On more complex data sets where contours can only be generated
with rapid changes in vertex direction, the effect can be more
obvious.
- Repeat steps 1 - 4 for P1_PH23. First select
[P1_PH23] from the Phase
drop-down list (click Yes
to save your data so far), then specify the following values for
surface generation:
Phase [P1_PH2]
Subsample: 1
Smooth: 1
(Click Generate from Model at this point)
Generate Bench Contours: same values as P1_PH1: - Save and Close your task. You have now created two shell DTMs, plus corresponding contour strings, for phases 1 and 23 within your planning model.
Exercise: Viewing Data with the Pit Data Control Bar
The Pit Data control bar can be used to see the status of your OP database. All managed data appears here and you can use the control bar as a menu for accessing specific data objects.
In the following exercise you are going to enable the display of the isoshell surfaces and contour strings that you generated above.
- Make sure the Pit Data control bar is visible (either as a standalone control bar, or as a tab within a group). If you can't see it, check it isn't hidden using the Home ribbon's Show menu.
- If the Pit
Data control bar sits within a tabbed group, drag it out
of the group and make it a floating dialog (this topic explains
how).
If you have a secondary monitor, float the control bar onto it. The image below shows the control in its floating state, positioned to the left of the Task window - it has been resized to make it wide enough to see all Phase data table columns: - Scroll the Phase
data table (the bottom one of the three) to the top so
that the P1_PH1 row is visible. In the Shell
DTMs and Shell Contours
columns you should see unfilled circles:
- These circles indicate that data exists
for these project items, but are not displayed/loaded.

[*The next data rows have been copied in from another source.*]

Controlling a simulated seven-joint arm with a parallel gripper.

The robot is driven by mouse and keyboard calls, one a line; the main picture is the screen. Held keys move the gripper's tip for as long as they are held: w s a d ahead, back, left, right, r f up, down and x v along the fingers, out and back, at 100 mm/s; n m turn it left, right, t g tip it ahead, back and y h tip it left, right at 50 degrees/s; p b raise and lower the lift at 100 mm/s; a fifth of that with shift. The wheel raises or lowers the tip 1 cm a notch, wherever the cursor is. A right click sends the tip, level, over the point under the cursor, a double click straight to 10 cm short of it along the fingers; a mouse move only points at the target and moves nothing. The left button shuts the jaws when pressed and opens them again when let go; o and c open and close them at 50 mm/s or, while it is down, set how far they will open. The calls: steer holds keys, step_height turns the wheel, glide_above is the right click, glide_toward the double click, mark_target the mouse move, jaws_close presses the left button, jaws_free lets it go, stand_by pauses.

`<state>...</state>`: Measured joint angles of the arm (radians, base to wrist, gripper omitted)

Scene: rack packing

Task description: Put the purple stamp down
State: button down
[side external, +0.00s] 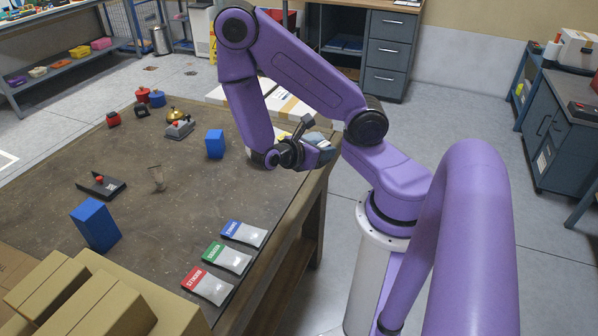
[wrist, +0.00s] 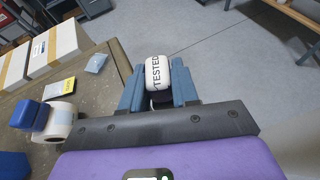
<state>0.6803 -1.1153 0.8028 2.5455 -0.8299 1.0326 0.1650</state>
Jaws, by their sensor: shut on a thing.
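My gripper (wrist: 157,88) is shut on a white, rounded thing (wrist: 157,70) with the dark word TESTED on it, probably the stamp. A dark part shows below the white part. I see no purple on it; the purple in the wrist view is my own arm. In the side view my gripper (side external: 318,150) is up near the table's right edge, turned away from the middle of the table. The held thing is mostly hidden there. In the wrist view bare floor lies behind it.
The brown table (side external: 150,215) holds blue (side external: 243,233), green (side external: 227,257) and red (side external: 207,285) labelled packets near its front edge. Blue blocks (side external: 95,225) (side external: 215,143), a brass bell (side external: 175,116) and cardboard boxes (side external: 95,305) stand around. The table's middle has clear room.

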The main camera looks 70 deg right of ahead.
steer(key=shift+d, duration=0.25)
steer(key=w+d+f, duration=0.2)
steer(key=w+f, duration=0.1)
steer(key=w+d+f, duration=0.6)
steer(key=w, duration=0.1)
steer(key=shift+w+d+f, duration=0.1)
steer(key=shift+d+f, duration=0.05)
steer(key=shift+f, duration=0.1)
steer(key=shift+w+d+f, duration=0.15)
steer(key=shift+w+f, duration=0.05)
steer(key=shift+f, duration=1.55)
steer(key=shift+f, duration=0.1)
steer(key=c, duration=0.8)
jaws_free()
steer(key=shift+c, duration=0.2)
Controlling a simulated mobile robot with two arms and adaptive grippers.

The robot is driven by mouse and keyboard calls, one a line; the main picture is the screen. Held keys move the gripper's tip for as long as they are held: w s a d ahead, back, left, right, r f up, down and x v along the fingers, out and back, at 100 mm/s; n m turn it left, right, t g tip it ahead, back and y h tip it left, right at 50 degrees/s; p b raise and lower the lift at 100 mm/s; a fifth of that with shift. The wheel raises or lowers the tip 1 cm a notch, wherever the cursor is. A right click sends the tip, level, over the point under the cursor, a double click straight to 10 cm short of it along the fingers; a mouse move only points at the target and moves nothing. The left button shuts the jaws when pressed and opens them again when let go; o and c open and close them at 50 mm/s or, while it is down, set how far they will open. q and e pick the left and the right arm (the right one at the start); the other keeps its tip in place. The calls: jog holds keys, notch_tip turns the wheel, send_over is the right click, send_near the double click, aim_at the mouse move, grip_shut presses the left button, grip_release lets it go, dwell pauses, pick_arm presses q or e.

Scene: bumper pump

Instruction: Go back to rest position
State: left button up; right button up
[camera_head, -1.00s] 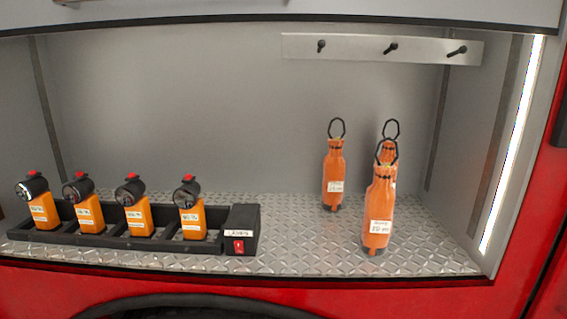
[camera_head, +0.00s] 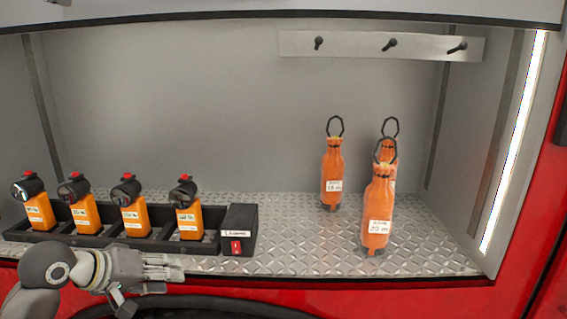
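My left gripper (camera_head: 165,267) is at the lower left, in front of the black lamp rack and the compartment's front edge. Its fingers point right and nothing shows in them; their opening is too small to judge. My right gripper is out of view. Several orange lamps with black heads and red tops, such as the rightmost one (camera_head: 187,215), stand upright in the black rack (camera_head: 157,244). Three orange bottles with black loops stand on the floor at the right: a front one (camera_head: 378,211), a left one (camera_head: 332,172) and a rear one (camera_head: 389,152), partly hidden.
A grey rail (camera_head: 350,45) with three black pegs, all bare, is on the back wall. The metal tread floor (camera_head: 296,240) is clear between rack and bottles. A black box with a red switch (camera_head: 238,228) ends the rack. A light strip (camera_head: 513,145) lines the right side.

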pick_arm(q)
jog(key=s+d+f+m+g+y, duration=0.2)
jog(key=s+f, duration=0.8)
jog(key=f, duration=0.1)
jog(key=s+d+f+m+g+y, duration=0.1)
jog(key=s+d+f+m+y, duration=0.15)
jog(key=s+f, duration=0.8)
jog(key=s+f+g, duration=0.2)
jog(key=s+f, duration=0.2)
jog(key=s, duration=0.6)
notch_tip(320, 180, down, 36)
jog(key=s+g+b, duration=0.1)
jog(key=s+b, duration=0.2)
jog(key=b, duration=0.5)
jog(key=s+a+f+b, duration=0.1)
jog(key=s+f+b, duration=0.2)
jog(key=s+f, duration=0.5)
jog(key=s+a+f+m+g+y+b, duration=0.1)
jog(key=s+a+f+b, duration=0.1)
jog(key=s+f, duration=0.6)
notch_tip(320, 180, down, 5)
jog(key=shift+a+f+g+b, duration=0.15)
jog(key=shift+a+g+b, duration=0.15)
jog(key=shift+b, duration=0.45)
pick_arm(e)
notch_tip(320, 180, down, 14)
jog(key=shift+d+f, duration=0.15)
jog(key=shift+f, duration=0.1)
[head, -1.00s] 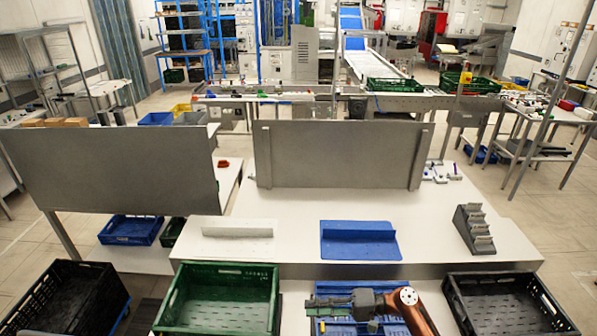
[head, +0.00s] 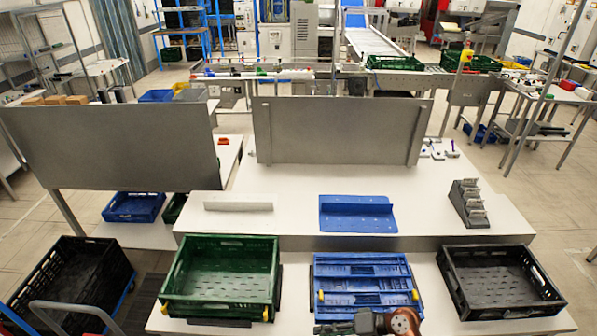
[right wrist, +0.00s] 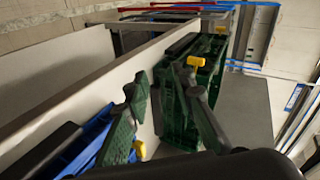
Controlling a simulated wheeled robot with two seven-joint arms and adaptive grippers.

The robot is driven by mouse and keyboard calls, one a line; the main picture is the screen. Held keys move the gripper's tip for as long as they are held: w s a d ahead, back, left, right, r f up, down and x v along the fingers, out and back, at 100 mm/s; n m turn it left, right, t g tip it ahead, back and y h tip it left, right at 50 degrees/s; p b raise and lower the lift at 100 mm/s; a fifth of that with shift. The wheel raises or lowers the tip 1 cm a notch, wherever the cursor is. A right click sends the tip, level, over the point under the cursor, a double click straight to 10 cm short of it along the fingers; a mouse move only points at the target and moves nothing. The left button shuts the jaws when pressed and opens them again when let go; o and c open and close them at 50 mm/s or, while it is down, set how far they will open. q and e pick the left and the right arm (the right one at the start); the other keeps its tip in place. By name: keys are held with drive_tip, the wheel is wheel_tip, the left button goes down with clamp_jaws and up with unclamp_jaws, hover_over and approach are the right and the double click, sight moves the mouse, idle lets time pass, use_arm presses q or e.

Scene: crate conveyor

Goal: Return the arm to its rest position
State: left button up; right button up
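My right gripper (head: 322,328) shows at the bottom edge of the head view, in front of the blue crate (head: 362,258), with part of my arm cut off by the frame. In the right wrist view my right gripper (right wrist: 158,78) has its two dark green fingers spread apart with nothing held between them. A green crate (right wrist: 172,125) shows behind the fingers there, and blue crate parts (right wrist: 92,140) show to the left. My left gripper is in neither view.
A green crate (head: 222,240) and a black crate (head: 470,247) flank the blue crate on the low white table. Behind are a blue fixture (head: 357,222), a grey stepped holder (head: 468,208) and upright grey panels (head: 340,130). Another black crate (head: 105,262) stands at left.

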Left-click (once) both the Shell DTMs and Shell Contours buttons to display the relevant items in the Task window. The circles become solid and the corresponding overlay is displayed: - Scroll the table down so that you can see
the table row for P1_PH23, then enable the same buttons:
- For the P1_PH23 row, double-click the Shell DTMs filled circle to reveal the Wireframe Properties dialog. This will be familiar to anyone that has used the Sheets | 3D control bar menu.
- Change the Color
to Fixed and select [Cyan]
(or something close). Apply
this to show both shell DTMs more clearly:
You can edit any 3D overlay within your OP database in this manner; double-click to access the relevant properties dialog, then apply your settings to the selected overlay. - You can also use the Pit
Data bar to save generated data objects as physical files.
This could be useful if you wanted to use them for other Studio
operations later, such as cut and fill calculations, for example.
Right-click the P1_PH23 Shell DTM and select Save As... - Save an Extended Precision file with the default name (P1PH23SHLWIREtr.dm).
- Finally, dock the Pit Data bar on the right of the screen.